The NEA’s headquarters staff are conducting “informational picketing” outside their D.C. offices to bring attention to the staff union’s ongoing efforts to secure a new employment contract, the National Review Online reports.
And nestled in the details of those negotiations lies the real irony.
“The parties appear to be at odds over whether time spent working as a temporary hire, before being hired on permanently, should be included in determining an employee’s length of service,” according to the news site.
“The NEA’s policy has been, according to the March 8, 2012 issue of (the staff union newsletter) NEASO Matters, ‘to terminate the service of a temporary employee and rehire the same employee in a permanent position – thus recognizing the new hire date as the last date of hire,’” the National Review reports.

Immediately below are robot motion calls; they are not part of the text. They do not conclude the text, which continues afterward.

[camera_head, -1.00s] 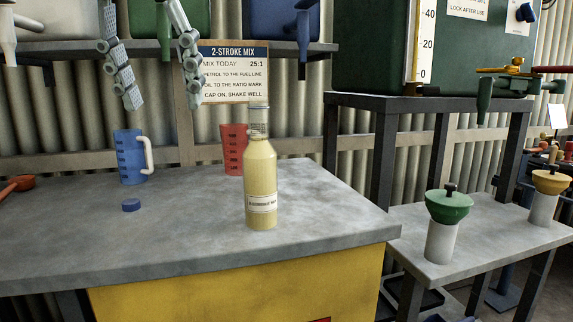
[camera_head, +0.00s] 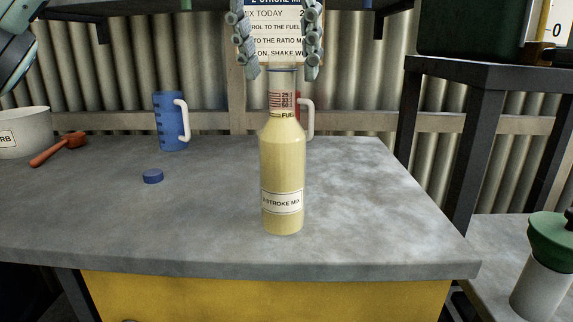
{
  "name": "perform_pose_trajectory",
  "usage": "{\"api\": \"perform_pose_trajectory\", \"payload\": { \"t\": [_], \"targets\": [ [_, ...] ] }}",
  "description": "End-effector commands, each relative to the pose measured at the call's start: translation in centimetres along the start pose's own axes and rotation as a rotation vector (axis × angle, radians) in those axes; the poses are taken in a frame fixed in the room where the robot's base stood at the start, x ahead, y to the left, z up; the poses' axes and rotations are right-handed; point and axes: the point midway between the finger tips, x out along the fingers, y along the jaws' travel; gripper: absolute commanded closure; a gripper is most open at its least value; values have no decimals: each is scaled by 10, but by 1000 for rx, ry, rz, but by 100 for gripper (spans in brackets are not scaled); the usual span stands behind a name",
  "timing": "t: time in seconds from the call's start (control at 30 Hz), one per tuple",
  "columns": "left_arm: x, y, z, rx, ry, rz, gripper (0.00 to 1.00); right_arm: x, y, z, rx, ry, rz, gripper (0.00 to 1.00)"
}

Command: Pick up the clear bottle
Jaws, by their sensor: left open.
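The clear bottle (camera_head: 282,165) stands upright on the grey bench, filled with pale yellow liquid up to its neck. It has a white "2-stroke mix" label low on its front and red marks on its neck. My left gripper (camera_head: 280,72) hangs from the top of the picture, open. Its two fingers point down on either side of the line of the bottle's top, around or just above the bottle's mouth; I cannot tell the exact depth. No finger visibly touches the bottle.
A blue cap (camera_head: 153,176) lies on the bench (camera_head: 200,225) left of the bottle. A blue jug (camera_head: 171,121) stands behind it. A red jug (camera_head: 306,117) is mostly hidden behind the bottle. An orange scoop (camera_head: 58,149) and white tub (camera_head: 24,132) are at far left.

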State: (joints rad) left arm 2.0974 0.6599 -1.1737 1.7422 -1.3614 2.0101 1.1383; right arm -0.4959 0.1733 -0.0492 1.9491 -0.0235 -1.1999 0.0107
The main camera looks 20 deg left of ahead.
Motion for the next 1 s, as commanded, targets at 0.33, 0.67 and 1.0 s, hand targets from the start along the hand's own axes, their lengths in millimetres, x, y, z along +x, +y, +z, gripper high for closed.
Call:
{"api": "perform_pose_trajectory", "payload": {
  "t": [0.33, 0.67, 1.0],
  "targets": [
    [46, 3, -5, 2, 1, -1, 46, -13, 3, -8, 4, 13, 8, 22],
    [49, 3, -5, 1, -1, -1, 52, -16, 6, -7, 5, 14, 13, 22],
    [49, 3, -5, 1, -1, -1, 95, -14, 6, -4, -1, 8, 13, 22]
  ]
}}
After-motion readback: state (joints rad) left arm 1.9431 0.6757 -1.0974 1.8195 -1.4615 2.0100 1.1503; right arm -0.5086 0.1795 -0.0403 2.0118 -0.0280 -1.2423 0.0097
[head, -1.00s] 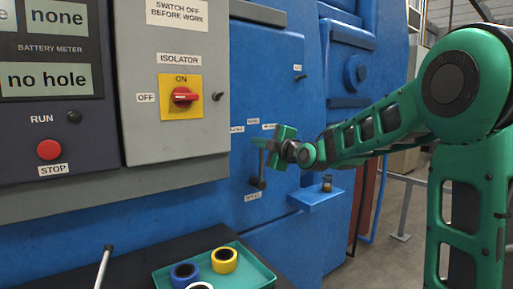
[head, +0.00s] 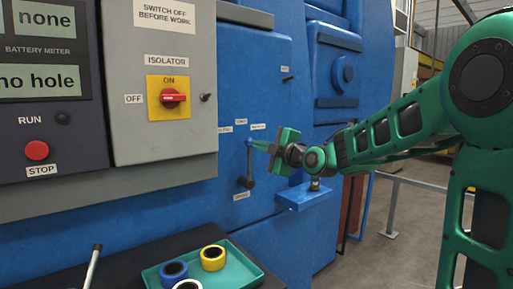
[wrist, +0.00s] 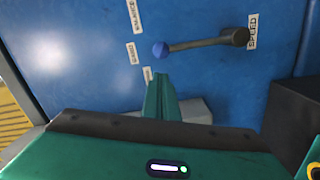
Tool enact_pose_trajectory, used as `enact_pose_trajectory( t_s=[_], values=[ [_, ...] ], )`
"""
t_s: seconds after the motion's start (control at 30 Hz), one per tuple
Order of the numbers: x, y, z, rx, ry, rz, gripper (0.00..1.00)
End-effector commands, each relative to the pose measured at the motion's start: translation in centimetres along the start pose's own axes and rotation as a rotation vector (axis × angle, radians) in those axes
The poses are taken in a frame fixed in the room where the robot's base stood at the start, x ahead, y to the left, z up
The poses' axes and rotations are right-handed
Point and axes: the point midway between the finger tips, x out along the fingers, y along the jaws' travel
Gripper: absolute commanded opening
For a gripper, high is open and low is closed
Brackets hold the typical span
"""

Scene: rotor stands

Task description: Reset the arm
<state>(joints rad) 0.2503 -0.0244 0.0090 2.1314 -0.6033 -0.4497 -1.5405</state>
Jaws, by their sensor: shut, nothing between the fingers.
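My gripper (head: 262,146) is shut and empty at the end of my green arm, in front of the blue machine wall. In the wrist view its closed fingers (wrist: 162,92) point at the wall. A dark lever (head: 246,170) with a blue knob stands roughly upright on the wall, its pivot at the bottom by the SPEED label. In the wrist view the lever (wrist: 205,42) lies beyond the fingertips, with a visible gap between them and the knob (wrist: 161,49).
A small blue shelf (head: 305,199) with a small dark item juts out below my gripper. A teal tray (head: 247,262) with tape-like rings sits front left. Open floor (head: 400,255) lies right.

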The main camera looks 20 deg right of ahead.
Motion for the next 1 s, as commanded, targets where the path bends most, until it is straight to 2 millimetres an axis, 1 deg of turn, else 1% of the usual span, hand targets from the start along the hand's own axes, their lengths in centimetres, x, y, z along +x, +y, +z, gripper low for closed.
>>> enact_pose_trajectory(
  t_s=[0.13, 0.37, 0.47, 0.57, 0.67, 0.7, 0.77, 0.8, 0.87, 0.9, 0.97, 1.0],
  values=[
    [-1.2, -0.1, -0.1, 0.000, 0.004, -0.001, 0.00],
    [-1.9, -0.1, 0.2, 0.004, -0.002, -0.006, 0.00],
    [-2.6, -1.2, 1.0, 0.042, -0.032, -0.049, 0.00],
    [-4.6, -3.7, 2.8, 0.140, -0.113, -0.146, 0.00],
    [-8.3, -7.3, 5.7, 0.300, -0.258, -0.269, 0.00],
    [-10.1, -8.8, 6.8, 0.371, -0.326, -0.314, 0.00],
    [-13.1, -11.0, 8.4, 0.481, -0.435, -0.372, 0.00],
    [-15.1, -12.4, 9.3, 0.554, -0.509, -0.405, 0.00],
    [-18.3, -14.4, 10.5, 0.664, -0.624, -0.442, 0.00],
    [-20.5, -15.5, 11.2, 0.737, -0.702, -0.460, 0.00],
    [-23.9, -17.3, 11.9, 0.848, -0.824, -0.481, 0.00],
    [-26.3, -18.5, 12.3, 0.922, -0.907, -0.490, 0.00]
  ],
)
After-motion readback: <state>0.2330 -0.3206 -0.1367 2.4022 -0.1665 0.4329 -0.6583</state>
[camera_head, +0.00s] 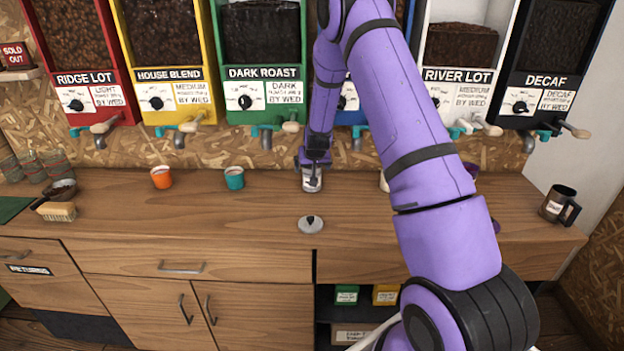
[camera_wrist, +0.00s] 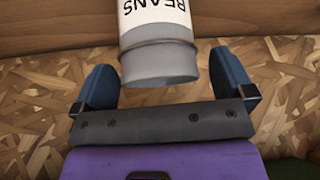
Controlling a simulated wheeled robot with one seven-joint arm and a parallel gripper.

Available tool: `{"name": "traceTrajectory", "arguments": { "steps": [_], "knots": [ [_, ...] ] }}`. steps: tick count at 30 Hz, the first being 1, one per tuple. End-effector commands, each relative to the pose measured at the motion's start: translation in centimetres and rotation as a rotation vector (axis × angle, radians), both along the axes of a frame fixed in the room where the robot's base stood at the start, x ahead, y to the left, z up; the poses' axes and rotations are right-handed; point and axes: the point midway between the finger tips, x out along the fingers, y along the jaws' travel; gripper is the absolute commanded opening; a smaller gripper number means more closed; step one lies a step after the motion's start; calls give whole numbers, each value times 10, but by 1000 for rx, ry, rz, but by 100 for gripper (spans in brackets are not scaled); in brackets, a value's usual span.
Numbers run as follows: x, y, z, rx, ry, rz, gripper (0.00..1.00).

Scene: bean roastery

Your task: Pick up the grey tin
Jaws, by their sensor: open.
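The grey tin (camera_wrist: 160,65) has a white label reading "BEANS". In the wrist view it lies between the two blue fingers of my gripper (camera_wrist: 170,85), with a visible gap on each side. The fingers are open. In the head view the tin (camera_head: 312,183) stands on the wooden counter, partly hidden behind my gripper (camera_head: 314,168). A round grey lid with a dark knob (camera_head: 311,225) lies on the counter in front of the tin.
A brush (camera_head: 57,211) lies at far left. A dark mug (camera_head: 559,204) stands at far right. Bean dispensers (camera_head: 265,75) with spouts hang above the back. My arm hides some things at right.

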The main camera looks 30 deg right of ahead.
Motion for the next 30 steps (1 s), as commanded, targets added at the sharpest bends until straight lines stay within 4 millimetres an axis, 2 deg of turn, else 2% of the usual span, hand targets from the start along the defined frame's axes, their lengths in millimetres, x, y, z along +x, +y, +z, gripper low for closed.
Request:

In other words, the NEA allegedly fires temporary employees and rehires them as permanent employees to sidestep seniority rules – which, of course, are the same rules the NEA demands for teachers across the country.
The National Review points out what appears to be the union’s blatant hypocrisy, citing a recent article by NEA President Dennis Van Roekel blasting the “anti-seniority crowd.”
“So for the anti-seniority crowd, tell me again how fewer experienced teachers in schools that serve the poorest students is the answer? Do we really want an endless churn in our classrooms? … Teaching is a complex profession, and experience matters,” Van Roekel wrote.
Apparently, NEA officials don’t apply the same logic to their own staffing decisions. The NEA’s labor strife is only the most recent example of union officials working around seniority.
The Oregon Education Association is also reportedly using a gimmick to get around the practice during staff layoffs. The union needs to make up a $2.6 million budget deficit, and is apparently using the effective date that internal positions were created, rather than the date employees were hired by the union, to determine which employees stay, and which go.
That means an OEA employee who has been with the union for decades, but was recently promoted to a new position, would be out of luck. We believe it’s an attempt by the union to circumvent their own rules.
Which leads us to wonder: Why don’t teachers unions simply admit that seniority is a bad policy that makes important employment decisions more complicated than they need to be?